> **Set problem**:
From the records below, copy out exactly the lines from the one containing "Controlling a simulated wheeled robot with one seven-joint" to the one containing "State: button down", both included. Add nothing else.

(Entries taken from a collection)
____
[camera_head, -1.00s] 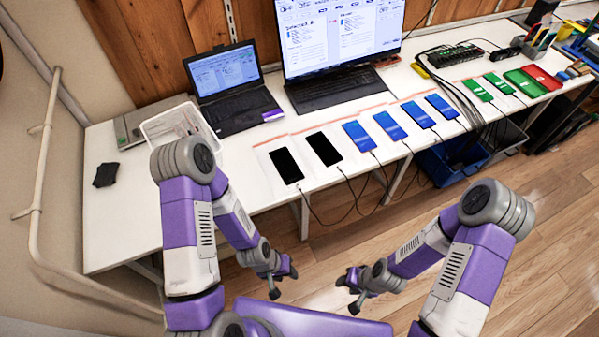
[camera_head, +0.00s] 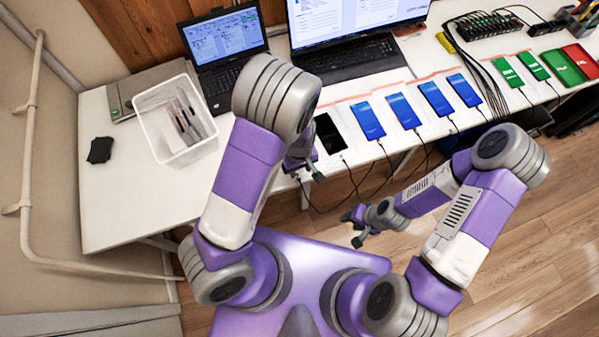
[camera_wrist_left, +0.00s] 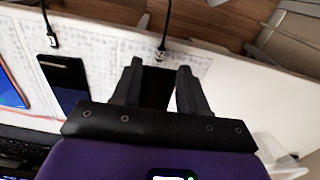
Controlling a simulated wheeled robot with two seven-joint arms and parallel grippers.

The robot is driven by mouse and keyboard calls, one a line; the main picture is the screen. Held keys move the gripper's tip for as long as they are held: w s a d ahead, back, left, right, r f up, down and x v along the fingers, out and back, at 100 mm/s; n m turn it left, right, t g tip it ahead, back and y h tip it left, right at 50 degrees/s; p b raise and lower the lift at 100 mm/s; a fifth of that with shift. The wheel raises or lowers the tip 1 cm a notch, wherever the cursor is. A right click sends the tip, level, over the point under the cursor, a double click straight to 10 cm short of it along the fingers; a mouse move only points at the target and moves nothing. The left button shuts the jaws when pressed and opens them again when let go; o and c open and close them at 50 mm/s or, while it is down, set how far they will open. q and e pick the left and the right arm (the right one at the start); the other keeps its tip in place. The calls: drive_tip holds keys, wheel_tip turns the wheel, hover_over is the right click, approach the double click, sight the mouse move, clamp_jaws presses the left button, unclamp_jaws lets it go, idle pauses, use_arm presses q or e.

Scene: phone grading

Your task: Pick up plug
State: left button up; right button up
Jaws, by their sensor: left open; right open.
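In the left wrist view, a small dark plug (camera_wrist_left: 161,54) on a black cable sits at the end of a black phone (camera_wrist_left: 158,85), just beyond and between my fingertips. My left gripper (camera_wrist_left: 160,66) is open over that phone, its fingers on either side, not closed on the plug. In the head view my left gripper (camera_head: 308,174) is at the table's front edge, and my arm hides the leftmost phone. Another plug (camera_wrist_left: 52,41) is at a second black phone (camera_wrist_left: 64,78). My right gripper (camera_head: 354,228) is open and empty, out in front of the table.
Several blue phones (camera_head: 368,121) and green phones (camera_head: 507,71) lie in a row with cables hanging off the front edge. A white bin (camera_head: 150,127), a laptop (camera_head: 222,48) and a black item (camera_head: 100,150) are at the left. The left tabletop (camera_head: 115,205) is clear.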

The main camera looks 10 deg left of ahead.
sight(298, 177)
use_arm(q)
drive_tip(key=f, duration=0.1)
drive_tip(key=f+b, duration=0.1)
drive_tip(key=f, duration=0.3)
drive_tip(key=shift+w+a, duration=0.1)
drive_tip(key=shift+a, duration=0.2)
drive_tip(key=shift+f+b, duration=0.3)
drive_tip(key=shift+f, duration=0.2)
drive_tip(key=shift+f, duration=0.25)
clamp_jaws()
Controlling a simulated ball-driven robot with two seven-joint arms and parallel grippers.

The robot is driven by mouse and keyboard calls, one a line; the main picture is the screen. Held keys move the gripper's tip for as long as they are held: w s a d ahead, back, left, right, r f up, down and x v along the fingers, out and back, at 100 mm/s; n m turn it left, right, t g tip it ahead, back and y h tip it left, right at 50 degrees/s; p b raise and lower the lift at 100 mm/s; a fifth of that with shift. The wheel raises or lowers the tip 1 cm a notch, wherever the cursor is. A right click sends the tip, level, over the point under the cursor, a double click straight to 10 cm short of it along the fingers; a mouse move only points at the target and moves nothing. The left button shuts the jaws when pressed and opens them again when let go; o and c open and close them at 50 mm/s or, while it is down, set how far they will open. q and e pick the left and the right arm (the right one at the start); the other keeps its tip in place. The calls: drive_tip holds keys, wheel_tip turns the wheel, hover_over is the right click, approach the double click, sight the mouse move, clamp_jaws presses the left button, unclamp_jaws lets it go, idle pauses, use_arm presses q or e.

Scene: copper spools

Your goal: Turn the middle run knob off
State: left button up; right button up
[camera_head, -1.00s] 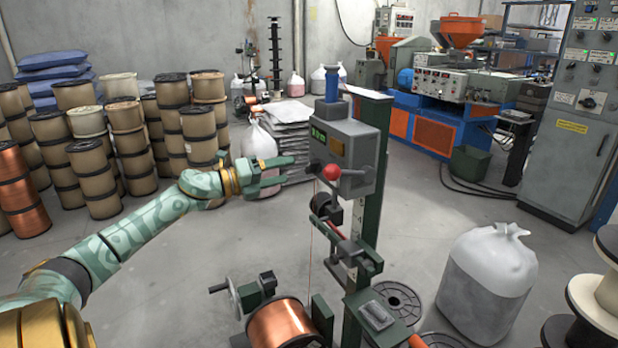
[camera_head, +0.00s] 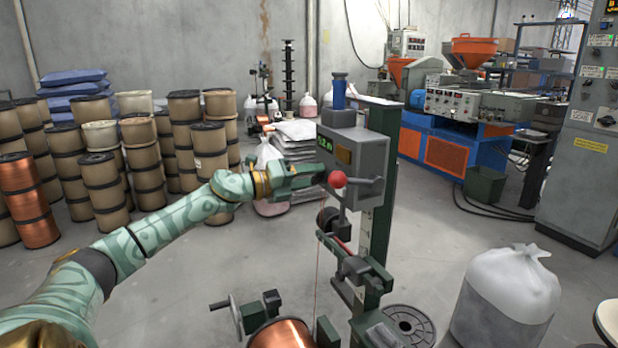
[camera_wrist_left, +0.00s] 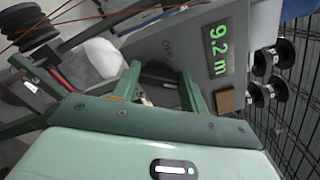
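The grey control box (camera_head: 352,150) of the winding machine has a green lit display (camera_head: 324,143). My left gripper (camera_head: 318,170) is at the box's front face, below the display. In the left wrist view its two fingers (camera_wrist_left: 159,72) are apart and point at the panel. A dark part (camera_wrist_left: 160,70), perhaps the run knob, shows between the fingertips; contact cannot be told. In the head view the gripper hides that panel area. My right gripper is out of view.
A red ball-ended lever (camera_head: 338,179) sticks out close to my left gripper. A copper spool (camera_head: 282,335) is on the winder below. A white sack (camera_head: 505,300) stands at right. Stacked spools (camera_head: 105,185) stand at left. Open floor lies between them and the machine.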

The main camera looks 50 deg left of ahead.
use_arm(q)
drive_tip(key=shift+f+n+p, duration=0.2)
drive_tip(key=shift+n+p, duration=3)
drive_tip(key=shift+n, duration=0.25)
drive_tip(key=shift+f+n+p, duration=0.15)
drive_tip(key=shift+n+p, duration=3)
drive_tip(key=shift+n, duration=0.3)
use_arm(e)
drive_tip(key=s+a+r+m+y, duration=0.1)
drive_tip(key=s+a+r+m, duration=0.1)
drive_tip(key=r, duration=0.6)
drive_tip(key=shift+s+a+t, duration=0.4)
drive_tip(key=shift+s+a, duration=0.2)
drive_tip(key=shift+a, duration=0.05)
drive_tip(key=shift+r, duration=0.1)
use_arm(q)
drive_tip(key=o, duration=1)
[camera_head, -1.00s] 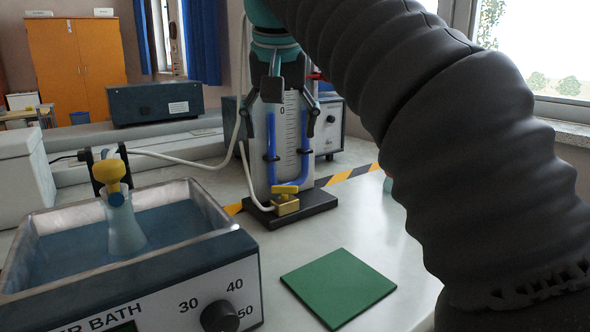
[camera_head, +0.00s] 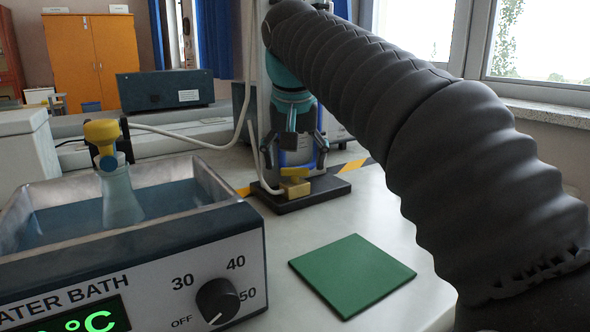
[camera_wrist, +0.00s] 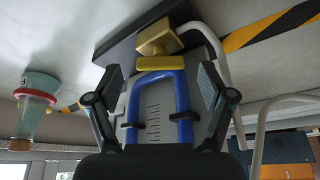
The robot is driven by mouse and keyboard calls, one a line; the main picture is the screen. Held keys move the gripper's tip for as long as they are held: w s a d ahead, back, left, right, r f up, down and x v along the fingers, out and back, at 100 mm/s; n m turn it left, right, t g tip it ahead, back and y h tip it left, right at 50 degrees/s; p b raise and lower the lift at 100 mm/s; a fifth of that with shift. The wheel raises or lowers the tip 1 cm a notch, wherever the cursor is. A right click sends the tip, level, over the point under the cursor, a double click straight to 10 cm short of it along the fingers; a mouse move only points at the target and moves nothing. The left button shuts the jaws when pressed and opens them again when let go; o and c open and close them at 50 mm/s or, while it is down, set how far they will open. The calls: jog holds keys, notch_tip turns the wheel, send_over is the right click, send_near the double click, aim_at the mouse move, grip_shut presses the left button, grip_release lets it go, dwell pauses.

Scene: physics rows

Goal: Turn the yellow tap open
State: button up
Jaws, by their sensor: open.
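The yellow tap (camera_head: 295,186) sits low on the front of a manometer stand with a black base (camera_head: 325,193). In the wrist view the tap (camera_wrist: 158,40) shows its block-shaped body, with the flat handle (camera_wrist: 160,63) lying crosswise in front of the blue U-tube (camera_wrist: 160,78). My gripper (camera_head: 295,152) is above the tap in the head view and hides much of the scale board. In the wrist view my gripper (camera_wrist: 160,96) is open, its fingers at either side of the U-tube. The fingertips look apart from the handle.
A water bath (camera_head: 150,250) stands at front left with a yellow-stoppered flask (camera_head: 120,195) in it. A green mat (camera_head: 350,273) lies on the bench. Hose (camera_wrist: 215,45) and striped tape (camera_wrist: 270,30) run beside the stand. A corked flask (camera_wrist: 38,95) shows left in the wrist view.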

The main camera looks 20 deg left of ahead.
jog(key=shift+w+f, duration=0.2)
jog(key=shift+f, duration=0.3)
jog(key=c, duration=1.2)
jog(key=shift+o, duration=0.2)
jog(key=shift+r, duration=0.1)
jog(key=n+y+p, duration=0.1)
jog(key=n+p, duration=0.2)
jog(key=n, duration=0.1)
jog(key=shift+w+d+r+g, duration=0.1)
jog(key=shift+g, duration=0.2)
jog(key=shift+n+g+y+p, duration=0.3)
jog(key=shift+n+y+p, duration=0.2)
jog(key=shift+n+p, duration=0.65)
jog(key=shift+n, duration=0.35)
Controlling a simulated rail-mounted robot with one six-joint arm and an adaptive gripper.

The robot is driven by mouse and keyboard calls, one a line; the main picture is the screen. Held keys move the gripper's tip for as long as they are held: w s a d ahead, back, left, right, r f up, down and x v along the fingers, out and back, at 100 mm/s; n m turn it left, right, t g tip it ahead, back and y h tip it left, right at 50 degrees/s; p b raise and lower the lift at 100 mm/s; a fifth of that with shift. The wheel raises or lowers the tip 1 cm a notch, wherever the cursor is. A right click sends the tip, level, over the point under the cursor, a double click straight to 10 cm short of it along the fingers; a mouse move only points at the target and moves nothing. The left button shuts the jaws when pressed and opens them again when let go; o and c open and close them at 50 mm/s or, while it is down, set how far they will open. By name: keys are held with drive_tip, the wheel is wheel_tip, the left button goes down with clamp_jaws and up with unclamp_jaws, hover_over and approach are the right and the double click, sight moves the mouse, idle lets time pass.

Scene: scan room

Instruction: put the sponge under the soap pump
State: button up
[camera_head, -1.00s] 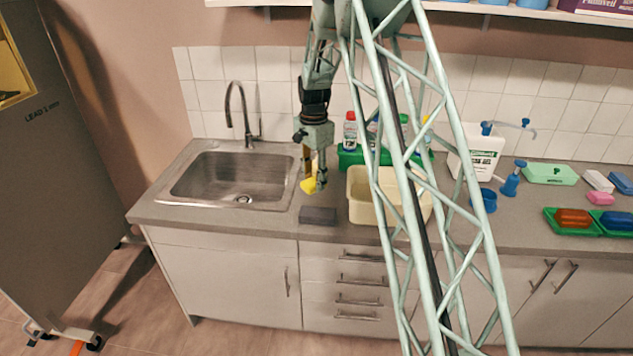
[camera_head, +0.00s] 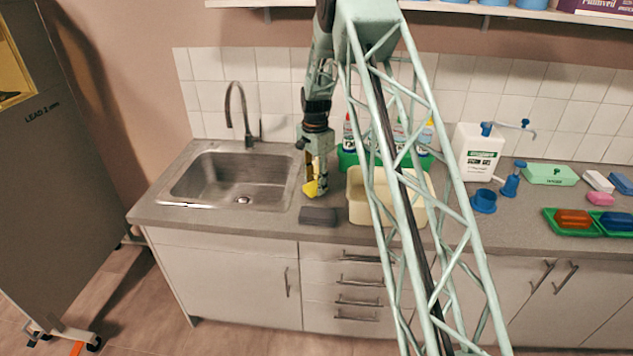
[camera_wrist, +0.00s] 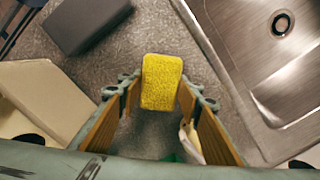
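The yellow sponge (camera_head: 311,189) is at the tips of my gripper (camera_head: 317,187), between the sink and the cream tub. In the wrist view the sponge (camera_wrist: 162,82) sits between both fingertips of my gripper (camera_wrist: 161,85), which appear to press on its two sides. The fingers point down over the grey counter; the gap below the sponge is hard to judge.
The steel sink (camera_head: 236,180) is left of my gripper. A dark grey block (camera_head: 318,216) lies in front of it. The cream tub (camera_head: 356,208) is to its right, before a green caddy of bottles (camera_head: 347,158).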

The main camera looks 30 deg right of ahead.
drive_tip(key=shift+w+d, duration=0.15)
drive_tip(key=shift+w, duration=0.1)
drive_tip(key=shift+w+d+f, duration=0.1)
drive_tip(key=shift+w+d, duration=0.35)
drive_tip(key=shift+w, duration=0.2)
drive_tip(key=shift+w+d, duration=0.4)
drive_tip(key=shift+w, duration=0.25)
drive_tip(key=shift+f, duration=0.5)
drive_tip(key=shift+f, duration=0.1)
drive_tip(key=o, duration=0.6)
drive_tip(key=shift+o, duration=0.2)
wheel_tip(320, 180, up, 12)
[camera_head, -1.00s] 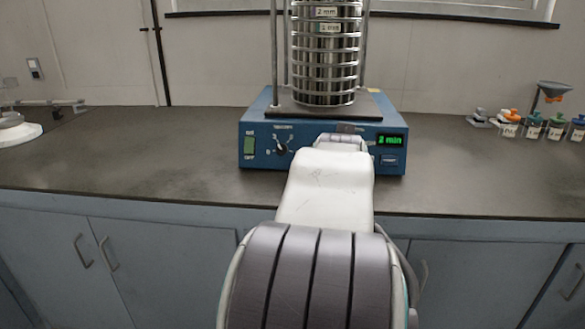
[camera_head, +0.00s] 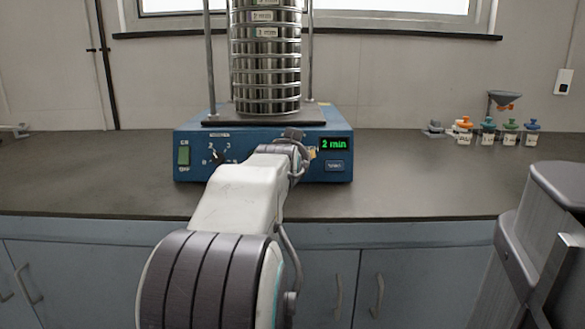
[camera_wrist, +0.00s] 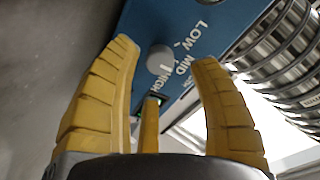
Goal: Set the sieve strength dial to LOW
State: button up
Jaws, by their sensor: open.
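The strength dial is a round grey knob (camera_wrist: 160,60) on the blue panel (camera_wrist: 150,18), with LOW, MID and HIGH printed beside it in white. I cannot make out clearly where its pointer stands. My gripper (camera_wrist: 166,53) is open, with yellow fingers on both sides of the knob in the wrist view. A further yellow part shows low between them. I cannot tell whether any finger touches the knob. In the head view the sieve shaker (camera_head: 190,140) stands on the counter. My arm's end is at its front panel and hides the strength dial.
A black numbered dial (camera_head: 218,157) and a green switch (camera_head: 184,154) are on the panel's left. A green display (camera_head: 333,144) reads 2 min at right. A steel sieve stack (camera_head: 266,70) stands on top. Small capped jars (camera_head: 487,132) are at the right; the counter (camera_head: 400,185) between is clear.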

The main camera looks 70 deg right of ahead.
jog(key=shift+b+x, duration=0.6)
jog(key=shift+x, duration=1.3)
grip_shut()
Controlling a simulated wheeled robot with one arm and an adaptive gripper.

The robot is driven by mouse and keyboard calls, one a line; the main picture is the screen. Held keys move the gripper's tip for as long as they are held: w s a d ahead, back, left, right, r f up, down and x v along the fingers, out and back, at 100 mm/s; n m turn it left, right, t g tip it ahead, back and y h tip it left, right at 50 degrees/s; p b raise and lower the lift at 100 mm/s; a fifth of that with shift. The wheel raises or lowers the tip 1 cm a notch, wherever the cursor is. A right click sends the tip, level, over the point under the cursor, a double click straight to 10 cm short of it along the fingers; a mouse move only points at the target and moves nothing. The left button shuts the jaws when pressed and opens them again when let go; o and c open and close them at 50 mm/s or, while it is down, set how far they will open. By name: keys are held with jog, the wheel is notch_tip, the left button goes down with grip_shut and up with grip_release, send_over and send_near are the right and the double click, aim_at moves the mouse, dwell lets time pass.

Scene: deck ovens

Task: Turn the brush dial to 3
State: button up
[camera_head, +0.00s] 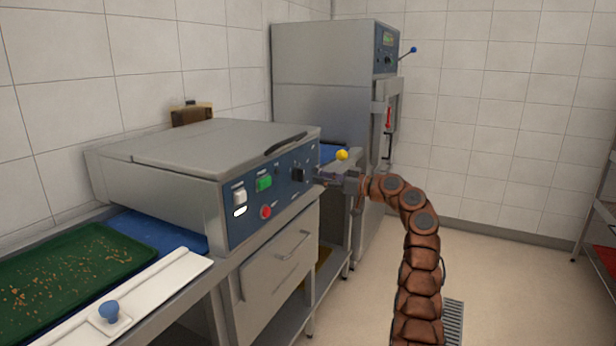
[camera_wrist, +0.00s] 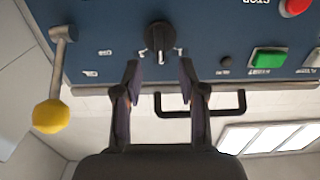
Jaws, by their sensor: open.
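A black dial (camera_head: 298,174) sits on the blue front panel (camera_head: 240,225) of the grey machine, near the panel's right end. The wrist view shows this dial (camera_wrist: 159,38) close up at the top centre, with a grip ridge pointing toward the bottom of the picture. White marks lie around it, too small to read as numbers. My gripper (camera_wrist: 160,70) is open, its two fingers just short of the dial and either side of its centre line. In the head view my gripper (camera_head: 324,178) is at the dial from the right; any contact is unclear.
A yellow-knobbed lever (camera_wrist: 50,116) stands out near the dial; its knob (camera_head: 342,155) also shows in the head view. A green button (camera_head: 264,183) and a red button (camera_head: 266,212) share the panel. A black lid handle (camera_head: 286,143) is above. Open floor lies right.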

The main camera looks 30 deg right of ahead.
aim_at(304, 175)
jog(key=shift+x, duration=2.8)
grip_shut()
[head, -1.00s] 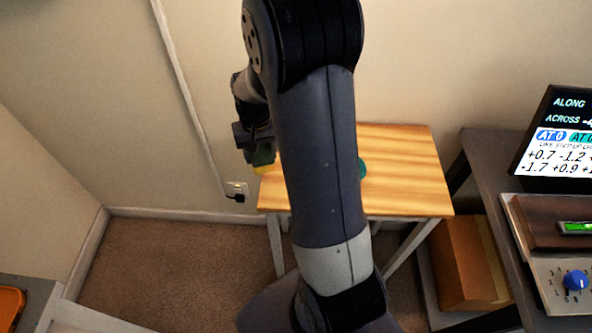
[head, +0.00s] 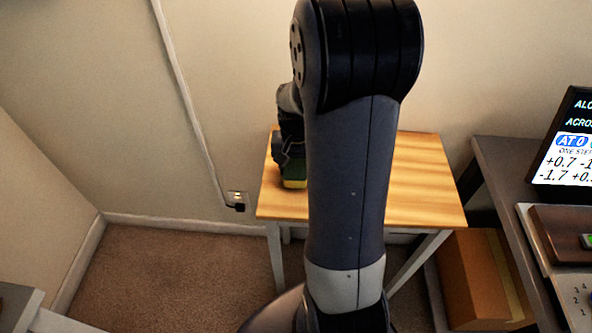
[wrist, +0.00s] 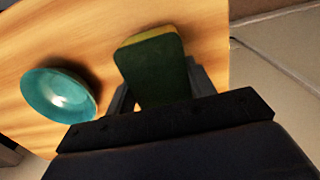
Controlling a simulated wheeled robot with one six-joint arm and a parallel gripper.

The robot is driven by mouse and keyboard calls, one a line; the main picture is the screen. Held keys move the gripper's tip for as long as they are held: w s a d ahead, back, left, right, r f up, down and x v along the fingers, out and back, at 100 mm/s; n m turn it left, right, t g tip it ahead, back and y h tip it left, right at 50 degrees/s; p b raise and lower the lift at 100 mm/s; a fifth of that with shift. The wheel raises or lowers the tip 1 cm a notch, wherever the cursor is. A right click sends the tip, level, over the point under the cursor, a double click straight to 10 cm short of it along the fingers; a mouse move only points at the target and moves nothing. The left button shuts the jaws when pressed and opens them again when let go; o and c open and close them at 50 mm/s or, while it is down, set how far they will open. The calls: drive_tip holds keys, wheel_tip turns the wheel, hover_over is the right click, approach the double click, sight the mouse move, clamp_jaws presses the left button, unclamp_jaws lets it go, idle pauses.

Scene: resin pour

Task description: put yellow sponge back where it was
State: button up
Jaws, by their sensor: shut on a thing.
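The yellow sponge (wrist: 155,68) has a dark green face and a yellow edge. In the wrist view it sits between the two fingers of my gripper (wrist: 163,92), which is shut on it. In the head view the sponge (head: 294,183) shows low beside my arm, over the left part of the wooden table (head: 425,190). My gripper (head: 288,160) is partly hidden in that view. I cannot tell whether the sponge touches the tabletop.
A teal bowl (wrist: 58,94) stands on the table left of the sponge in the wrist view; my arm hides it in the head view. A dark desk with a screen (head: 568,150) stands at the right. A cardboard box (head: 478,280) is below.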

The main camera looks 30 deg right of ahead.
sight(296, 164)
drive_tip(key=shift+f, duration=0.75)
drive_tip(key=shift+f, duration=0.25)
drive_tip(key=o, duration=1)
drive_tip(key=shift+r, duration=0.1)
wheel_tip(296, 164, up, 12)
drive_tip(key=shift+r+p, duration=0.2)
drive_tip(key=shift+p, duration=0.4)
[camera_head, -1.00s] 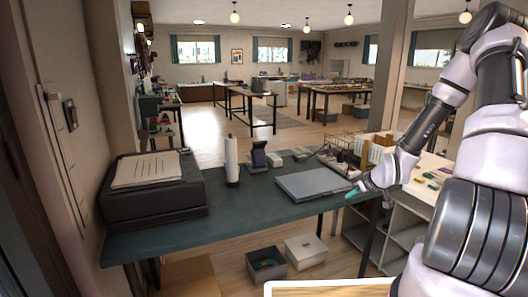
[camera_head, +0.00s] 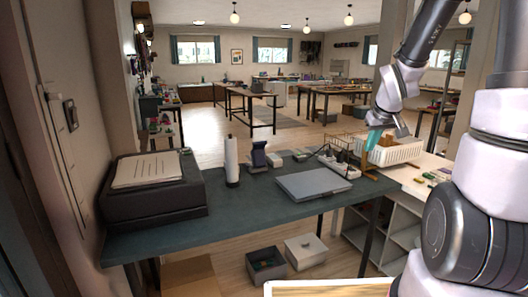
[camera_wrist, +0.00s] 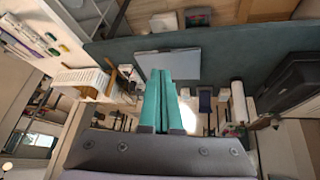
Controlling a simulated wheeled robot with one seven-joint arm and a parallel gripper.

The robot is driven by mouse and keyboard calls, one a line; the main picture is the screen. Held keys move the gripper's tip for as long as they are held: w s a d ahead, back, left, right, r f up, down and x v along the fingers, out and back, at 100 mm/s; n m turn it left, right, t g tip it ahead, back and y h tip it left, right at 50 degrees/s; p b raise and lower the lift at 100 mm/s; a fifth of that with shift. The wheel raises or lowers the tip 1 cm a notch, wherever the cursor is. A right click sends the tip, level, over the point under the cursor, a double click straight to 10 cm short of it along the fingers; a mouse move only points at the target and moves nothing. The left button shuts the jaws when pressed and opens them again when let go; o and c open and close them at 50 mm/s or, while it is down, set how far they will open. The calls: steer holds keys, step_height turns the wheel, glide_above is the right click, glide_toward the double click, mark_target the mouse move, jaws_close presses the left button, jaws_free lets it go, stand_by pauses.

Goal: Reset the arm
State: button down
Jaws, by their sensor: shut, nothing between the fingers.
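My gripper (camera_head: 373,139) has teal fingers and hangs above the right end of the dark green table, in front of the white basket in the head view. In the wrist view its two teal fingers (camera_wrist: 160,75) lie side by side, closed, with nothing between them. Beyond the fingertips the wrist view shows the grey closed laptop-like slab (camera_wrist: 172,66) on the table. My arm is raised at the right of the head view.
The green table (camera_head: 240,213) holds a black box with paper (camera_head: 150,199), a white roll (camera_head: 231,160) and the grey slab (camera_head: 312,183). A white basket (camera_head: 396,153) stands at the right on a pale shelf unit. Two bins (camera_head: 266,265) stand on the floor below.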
____
> **Complete answer**:
Controlling a simulated wheeled robot with one seven-joint arm and a parallel gripper.

The robot is driven by mouse and keyboard calls, one a line; the main picture is the screen. Held keys move the gripper's tip for as long as they are held: w s a d ahead, back, left, right, r f up, down and x v along the fingers, out and back, at 100 mm/s; n m turn it left, right, t g tip it ahead, back and y h tip it left, right at 50 degrees/s; p b raise and lower the lift at 100 mm/s; a fifth of that with shift. The wheel raises or lowers the tip 1 cm a notch, wherever the cursor is. A right click sends the tip, level, over the point under the cursor, a double click straight to 10 cm short of it along the fingers; a mouse move only points at the target and moves nothing. The left button shuts the jaws when pressed and opens them again when let go; o and c open and close them at 50 mm/s or, while it is down, set how far they will open. The calls: steer holds keys, step_height turns the wheel, glide_above is the right click, glide_toward the double click, mark_target the mouse move, jaws_close presses the left button, jaws_free lets it go, stand_by pauses.

Goal: Reset the arm
State: button down

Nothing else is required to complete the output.